Anderton
But if you click read the release notes sticky in the forum or click on "What's New" in the online help, you won't be.
No doubt. And it is a good thing that there is an online way to access documentation of these ever-changing features, and luckily even the most computer-naive musician, would think first to look for "Release Notes" or would imagine that clicking "Commuity" would bring him to a de facto basic support portal for Cakewalk and not a friendly chat forum as it does on many verndor's websites, or would intuit that the e-Zine was actually not just a marketing flyer. If he were to look under the KnowledgeBase, where he might expect to find notices of critical changes that would result in what would seem to be errors, he would not find this information.
My wife and I have an ongoing dialog about software. After I explain how to use a program feature that has her confused, she invariably asks, "How would I know that?" The tone of her question is almost always angry and accusatory. Often I can say you just look in the manual, which, as an unsophisticated user of most software, she would not have done. But sometimes it is because there is nothing in the manual to explain the problem, and my superior knowledge was gleaned via an exhaustive search requiring that I know the jargon keywords that will unlock the magic wisdom of Google. Answers to most common problems are rarely to never available in release notes to software, and it is even less likely that a naive user would know to look there, and searching back through a couple of years of "What's New" may not be intuitive either.
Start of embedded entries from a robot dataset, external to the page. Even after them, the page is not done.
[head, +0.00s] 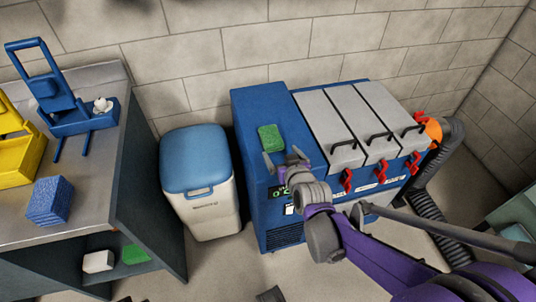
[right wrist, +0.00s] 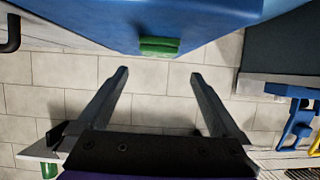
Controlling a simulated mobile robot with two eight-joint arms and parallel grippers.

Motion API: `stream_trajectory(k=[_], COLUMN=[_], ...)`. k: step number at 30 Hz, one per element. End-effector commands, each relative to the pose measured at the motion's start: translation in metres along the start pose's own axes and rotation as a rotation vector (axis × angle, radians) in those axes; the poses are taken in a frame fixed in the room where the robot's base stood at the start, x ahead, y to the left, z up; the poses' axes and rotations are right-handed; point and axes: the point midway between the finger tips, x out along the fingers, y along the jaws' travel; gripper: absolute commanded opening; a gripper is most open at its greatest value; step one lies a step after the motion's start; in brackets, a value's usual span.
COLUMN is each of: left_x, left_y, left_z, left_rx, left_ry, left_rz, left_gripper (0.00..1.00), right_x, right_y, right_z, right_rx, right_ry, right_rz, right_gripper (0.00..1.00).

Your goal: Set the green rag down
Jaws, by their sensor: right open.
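The green rag (head: 271,138) lies flat on the blue top of the machine (head: 258,100), near its front edge. In the right wrist view the rag (right wrist: 160,47) shows beyond my fingertips at the edge of the blue surface. My right gripper (head: 286,163) is open and empty, just in front of the rag at the machine's front edge. In the right wrist view the gripper (right wrist: 158,75) has its two fingers wide apart with a gap to the rag. My left gripper is not in view.
Grey lids with black handles (head: 345,143) and red latches (head: 347,180) fill the machine's right part. A blue-lidded white bin (head: 200,190) stands left of it. A bench (head: 100,155) holds a blue sponge block (head: 48,201). A black hose (head: 430,212) runs at right.

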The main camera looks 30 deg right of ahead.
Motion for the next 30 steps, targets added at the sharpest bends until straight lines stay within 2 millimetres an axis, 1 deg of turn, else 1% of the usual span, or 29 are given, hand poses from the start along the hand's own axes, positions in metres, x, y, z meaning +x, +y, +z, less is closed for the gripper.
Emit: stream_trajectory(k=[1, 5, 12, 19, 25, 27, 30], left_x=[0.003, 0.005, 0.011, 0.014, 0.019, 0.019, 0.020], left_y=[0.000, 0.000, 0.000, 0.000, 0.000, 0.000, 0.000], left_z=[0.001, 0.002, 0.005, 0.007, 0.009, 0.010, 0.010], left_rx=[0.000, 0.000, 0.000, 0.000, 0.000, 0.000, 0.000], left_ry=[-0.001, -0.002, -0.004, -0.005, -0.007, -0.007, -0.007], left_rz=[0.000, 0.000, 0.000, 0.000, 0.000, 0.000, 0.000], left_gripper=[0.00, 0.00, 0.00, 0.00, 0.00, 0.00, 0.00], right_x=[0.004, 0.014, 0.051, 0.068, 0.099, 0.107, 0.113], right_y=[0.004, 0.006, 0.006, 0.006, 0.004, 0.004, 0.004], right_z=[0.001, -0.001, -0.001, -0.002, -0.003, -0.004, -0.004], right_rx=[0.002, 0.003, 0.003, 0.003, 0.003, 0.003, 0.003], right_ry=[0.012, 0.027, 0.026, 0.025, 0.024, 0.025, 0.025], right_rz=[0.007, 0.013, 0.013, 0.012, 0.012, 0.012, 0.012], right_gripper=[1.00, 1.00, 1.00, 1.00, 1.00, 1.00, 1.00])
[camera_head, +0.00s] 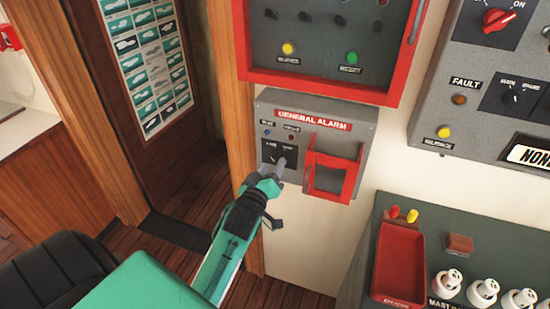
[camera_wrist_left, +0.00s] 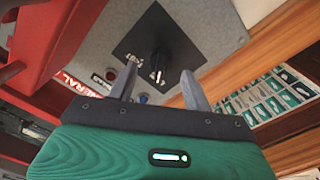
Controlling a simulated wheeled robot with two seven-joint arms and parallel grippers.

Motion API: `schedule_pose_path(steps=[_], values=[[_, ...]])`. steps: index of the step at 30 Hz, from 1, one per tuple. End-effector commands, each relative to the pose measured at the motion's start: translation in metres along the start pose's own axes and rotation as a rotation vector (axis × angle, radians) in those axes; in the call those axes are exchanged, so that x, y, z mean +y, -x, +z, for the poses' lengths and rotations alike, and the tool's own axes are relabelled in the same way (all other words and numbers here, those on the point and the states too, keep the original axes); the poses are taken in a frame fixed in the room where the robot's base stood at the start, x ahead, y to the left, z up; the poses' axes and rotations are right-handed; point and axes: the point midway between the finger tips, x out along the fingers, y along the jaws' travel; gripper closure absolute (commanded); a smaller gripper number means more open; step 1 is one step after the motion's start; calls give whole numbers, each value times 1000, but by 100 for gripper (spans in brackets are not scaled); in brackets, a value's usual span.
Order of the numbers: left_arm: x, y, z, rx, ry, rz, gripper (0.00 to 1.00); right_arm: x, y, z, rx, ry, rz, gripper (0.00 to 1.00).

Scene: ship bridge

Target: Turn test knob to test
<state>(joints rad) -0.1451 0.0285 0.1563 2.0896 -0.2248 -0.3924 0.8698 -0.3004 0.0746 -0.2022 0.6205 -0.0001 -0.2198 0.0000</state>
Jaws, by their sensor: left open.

Of course regular users of this forum will know all of these tricks, although many will still take the shortcut of posting here first as did the OP. But Sonar is marketed primarily to musicians as an accessible tool to make music, and many of those musicians will have limited experience in software maintenance and troubleshooting. Some will not read English with any facility. It will not occur to a significant number of these naive new users, while they are sitting at their computer reading the "manual" off their Kindle and working through a set of instructions that the manual he is depending on has not reflected the reality of the software it describes for a couple of years and dozens if not hundreds of changes.
The problem with managing software documentation, like the problem with most writing and especially indexing, is being able to imagine that you do not know anything about what you are explaining while you are writing the explanation. Without that seemingly contradictory ability, you are inevitably going to produce work that makes perfect sense to you, but confuses some of your readers. You have made a good part of your living over the years translating the work of software developers into explanations that are accessible to non-geeks, so I am sure you understand my point.